OLSON: Did you have a set idea of a stage show?
KATE: It was only our look, which we developed before the band started by wearing crazy clothes and wigs and whatever I could find at thrift stores. It was the thrift store chic thing and we were one of the innovators of that. The wig thing and ‘60s outfits were influenced by Diana Vreeland, the empress of fashion and editor of Vogue. We had Vogue and we’d look at those magazines. We weren’t trying to be glamorous, that’s for sure, because we had some pretty ratty wigs, but we had crazy outfits.
OLSON: There was an underlying glamorous thing going on whether you were trying to be or not, I thought.
KATE: It was an attitude. When you see early pictures of us on stage never smiling, especially at our first Saturday Night Live performance, it was more out of fear or unfamiliarity with being comfortable on stage, especially on live TV. We had a frozen look that was interpreted as being sort of punk.
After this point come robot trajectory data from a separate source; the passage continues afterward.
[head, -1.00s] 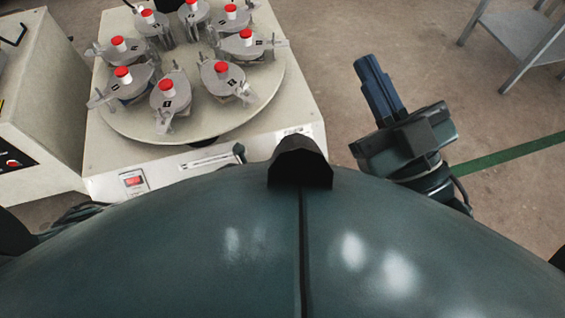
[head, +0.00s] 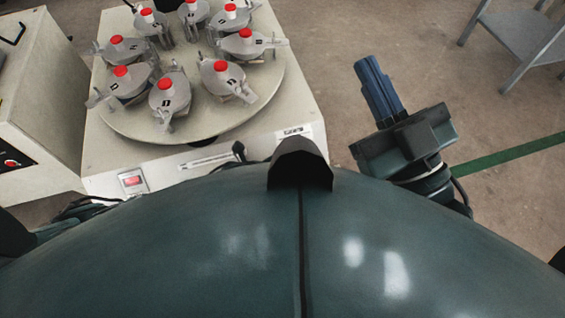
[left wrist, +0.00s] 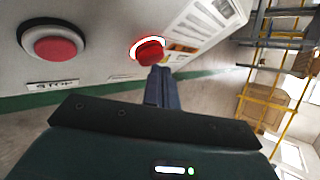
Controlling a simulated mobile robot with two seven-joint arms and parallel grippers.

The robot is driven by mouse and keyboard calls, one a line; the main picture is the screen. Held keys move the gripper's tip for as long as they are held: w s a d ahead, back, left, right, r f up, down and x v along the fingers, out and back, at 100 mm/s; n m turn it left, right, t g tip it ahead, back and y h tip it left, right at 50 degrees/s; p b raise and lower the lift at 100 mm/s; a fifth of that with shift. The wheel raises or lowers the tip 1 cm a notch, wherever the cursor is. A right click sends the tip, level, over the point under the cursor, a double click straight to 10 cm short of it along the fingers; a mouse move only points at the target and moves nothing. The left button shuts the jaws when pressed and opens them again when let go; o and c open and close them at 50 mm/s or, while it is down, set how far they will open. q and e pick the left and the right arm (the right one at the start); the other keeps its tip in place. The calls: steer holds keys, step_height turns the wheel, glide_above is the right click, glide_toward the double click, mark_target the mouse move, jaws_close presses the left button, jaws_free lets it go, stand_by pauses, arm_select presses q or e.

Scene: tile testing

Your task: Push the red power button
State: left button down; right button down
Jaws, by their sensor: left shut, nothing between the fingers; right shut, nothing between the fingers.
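Two red round buttons show in the left wrist view on a pale panel. The left one (left wrist: 55,46) has a grey ring and a label reading STOP below it. The other red button (left wrist: 151,54) has a bright lit ring. My left gripper (left wrist: 160,70) is shut, its fingertips right at the lower edge of that ringed button; whether they touch it I cannot tell. The fingertips cover part of its underside. My right gripper (head: 371,67) is shut and empty, held over bare floor at the right of the head view.
A pale machine (head: 305,110) carries a round turntable (head: 222,125) with several red-capped grey jars and a red front switch (head: 132,181). A white cabinet (head: 40,95) with a red button (head: 11,163) stands left. A metal table (head: 515,32) is at the upper right.

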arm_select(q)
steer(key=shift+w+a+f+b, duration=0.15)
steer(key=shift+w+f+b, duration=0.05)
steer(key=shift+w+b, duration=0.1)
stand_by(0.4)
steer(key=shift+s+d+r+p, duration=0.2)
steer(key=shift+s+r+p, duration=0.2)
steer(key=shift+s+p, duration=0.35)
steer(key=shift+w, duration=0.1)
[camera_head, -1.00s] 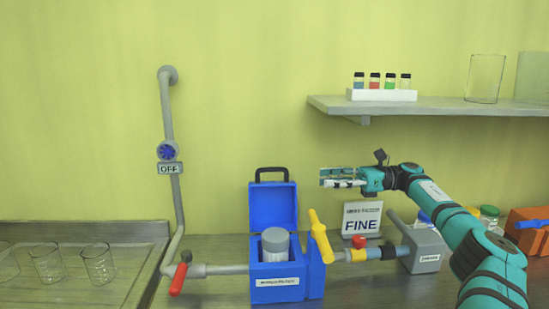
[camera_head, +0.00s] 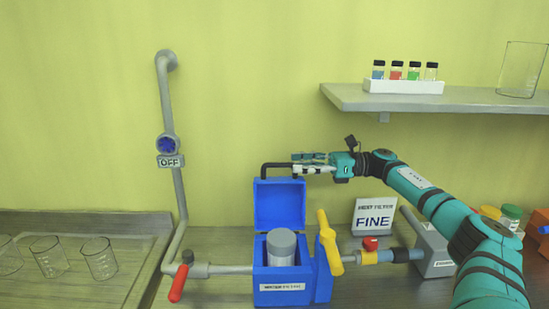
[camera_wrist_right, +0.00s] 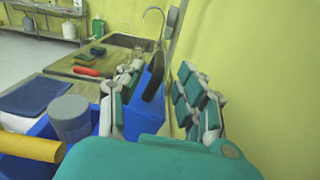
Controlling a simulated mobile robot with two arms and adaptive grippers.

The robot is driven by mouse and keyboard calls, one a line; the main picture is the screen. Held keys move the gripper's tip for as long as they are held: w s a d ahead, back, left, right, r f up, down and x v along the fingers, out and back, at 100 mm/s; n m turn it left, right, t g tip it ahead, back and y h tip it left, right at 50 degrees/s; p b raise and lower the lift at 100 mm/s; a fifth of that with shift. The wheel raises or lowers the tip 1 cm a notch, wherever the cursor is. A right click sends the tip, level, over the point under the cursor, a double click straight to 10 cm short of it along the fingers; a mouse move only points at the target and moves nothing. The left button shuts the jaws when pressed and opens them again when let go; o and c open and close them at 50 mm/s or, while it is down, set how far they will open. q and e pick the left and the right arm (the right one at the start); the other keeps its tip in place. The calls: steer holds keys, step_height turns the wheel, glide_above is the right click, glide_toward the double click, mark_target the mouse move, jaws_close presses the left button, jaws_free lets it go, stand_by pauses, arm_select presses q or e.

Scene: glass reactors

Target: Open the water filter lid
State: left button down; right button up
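The blue water filter box (camera_head: 262,275) stands on the counter with a grey cylinder (camera_head: 281,247) inside. Its blue lid (camera_head: 279,204) stands upright at the back, raised clear of the opening. A black handle (camera_head: 264,172) tops the lid. My right gripper (camera_head: 308,163) is level with the handle's right end and overlaps it in the head view. In the right wrist view its fingers (camera_wrist_right: 162,98) are spread, with the blue lid (camera_wrist_right: 140,102) and black handle (camera_wrist_right: 155,77) showing between them; contact cannot be told. My left gripper is out of view.
A yellow valve handle (camera_head: 329,242) rises right of the box. A red lever (camera_head: 178,283) is on the left pipe. A FINE sign (camera_head: 374,217) stands behind the right pipe. A shelf (camera_head: 460,99) with vials is above right. Beakers (camera_head: 100,258) stand left.

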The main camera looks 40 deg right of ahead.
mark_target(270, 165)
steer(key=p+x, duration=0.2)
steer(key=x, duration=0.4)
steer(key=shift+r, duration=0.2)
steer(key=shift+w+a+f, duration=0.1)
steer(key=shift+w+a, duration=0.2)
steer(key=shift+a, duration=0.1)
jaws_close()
“It was only our look, which we developed before the band started by wearing crazy clothes and wigs and whatever I could find at thrift stores. It was the thrift store chic thing and we were one of the innovators of that.”
OLSON: The B-52s had such an inviting sound to enjoy yourself, more so than the whole punk ‘I’m gonna get you’ attitude.
KATE: Punk had more of a sense of humor than people thought. The Ramones had a major sense of humor with “I Wanna Beat on the Brat with a Baseball Bat” and “I Wanna Be Sedated”. People heard that and were appalled, but it’s really funny. There’s a lot of humor in punk, more than aggression, I think.
OLSON: Absolutely. What about the videos on MTV for the B-52s? Was that instrumental in helping you all expand your audience?
KATE: Absolutely. The “Love Shack” video was huge and the “Song for a Future Generation” video was pretty unique. We were able to capture something in the videos that was really us, so the videos really worked. We could have done more, but our first manager, Gary Kurfirst, used to say, “Videos don’t do any good. What’s the use of doing a video? David Byrne put his money into videos and it didn’t do him any good.” We knew that videos were going to be the way of the future. We could feel it. Videos were super important at that time. People watched MTV. That was their jukebox at the time. “Love Shack” and “Roam” were the biggest hits. That was really great.
OLSON: “Love Shack” and “Roam” were bigger than “Rock Lobster” and all the songs from the first two records?
KATE: Yes. Those were almost number one hits, but “Rock Lobster” is enduring. When we play it live, people go crazy. It’s a hit in a bigger way. It has presence. In a way, a hit is just a song that’s classic. I think it’s a hit even though it didn’t chart as a hit.
OLSON: It was also unique and different from what was happening. Now you own some different places that are in a style realm of their own.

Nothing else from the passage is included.